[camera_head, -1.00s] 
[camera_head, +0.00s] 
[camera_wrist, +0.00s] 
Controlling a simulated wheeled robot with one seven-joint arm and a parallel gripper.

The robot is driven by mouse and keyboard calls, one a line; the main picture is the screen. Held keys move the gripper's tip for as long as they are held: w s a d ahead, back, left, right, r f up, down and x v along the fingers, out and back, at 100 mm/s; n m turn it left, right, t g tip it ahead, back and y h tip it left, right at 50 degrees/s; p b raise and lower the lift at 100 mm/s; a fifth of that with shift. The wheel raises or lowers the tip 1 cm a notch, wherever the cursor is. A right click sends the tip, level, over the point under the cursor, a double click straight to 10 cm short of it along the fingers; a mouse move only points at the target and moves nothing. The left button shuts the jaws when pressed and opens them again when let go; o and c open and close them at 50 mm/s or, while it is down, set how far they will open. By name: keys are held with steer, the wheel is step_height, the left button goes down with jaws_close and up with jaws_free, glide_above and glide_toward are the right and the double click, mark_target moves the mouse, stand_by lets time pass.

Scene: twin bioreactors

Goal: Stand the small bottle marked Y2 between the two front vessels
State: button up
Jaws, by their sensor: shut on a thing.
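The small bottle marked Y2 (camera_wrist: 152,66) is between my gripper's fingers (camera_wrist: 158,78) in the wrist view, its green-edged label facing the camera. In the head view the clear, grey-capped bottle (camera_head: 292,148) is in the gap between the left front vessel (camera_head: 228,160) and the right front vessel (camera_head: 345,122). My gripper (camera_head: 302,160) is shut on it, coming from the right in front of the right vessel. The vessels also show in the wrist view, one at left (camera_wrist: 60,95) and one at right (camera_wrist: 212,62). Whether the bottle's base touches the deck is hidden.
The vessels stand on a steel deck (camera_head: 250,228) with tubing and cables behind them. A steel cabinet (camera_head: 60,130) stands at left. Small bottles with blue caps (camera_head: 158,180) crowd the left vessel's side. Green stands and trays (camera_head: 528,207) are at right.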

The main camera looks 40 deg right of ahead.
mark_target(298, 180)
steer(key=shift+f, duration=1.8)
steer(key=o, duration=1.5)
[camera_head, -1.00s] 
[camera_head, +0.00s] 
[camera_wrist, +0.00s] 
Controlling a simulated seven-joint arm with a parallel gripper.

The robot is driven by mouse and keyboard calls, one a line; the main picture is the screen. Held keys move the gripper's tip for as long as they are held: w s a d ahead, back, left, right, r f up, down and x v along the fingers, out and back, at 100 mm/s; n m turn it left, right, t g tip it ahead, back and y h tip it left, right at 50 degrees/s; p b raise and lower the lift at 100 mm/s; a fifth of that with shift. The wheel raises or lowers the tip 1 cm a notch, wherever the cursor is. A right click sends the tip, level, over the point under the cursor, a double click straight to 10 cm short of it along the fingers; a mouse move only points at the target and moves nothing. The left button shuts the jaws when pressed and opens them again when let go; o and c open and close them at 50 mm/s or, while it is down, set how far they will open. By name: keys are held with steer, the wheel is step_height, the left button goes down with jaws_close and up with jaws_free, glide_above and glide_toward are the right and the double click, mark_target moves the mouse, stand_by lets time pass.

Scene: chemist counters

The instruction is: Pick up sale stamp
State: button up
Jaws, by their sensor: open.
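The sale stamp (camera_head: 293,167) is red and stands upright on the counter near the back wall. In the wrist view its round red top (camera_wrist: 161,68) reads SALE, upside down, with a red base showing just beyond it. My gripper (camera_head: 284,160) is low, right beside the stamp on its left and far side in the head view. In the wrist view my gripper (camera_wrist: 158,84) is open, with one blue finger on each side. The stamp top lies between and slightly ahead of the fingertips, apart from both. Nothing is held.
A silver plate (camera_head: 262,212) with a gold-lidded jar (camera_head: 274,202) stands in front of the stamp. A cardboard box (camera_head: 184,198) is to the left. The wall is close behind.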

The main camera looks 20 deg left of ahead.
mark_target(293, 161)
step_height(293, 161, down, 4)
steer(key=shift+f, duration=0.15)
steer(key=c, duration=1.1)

+-------+

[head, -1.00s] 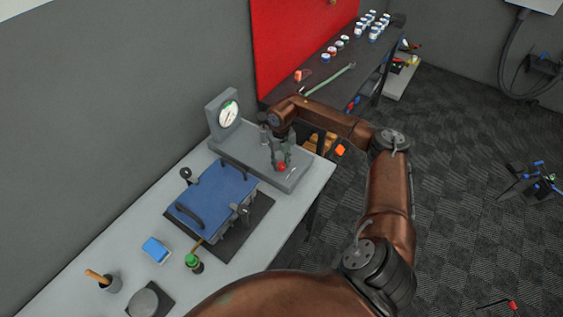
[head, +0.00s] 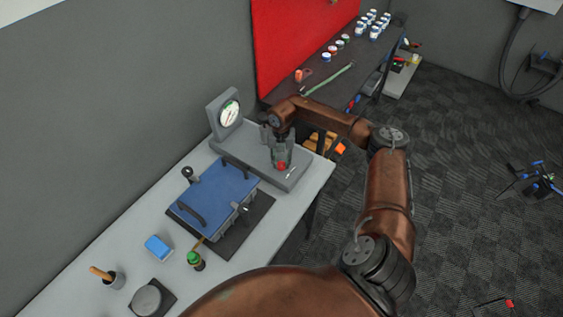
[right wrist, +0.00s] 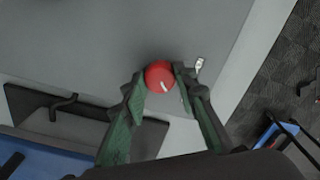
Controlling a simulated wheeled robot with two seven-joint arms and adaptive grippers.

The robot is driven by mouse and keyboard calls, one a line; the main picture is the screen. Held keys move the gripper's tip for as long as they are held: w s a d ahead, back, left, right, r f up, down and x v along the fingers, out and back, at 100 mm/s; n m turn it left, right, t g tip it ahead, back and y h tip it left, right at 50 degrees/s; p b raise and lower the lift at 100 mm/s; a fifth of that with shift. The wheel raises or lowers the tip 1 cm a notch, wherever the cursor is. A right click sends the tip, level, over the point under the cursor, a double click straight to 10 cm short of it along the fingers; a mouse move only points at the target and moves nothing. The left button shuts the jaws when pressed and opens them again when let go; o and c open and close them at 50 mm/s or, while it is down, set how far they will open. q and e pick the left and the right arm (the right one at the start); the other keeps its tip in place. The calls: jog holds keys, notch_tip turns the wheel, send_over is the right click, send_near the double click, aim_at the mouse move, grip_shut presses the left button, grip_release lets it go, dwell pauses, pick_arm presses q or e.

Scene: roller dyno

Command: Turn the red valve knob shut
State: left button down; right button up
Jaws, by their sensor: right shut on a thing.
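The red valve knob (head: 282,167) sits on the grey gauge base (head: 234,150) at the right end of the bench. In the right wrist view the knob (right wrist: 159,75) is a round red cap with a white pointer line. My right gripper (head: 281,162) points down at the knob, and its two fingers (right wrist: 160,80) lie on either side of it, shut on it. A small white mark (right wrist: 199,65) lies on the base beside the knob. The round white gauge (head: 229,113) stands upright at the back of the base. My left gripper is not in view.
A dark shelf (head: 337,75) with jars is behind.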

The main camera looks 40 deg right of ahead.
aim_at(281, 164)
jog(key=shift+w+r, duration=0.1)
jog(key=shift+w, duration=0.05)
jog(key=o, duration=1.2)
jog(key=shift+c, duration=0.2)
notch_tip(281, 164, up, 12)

+-------+

What you have to do: Omit all pictures, then copy the lines between the ones holding "[head, +0.00s]" and "Controlling a simulated wheeled robot with two", inclusive.

Complete answer:
[head, +0.00s] 
[right wrist, +0.00s] 
Controlling a simulated wheeled robot with two seven-joint arms and adaptive grippers.

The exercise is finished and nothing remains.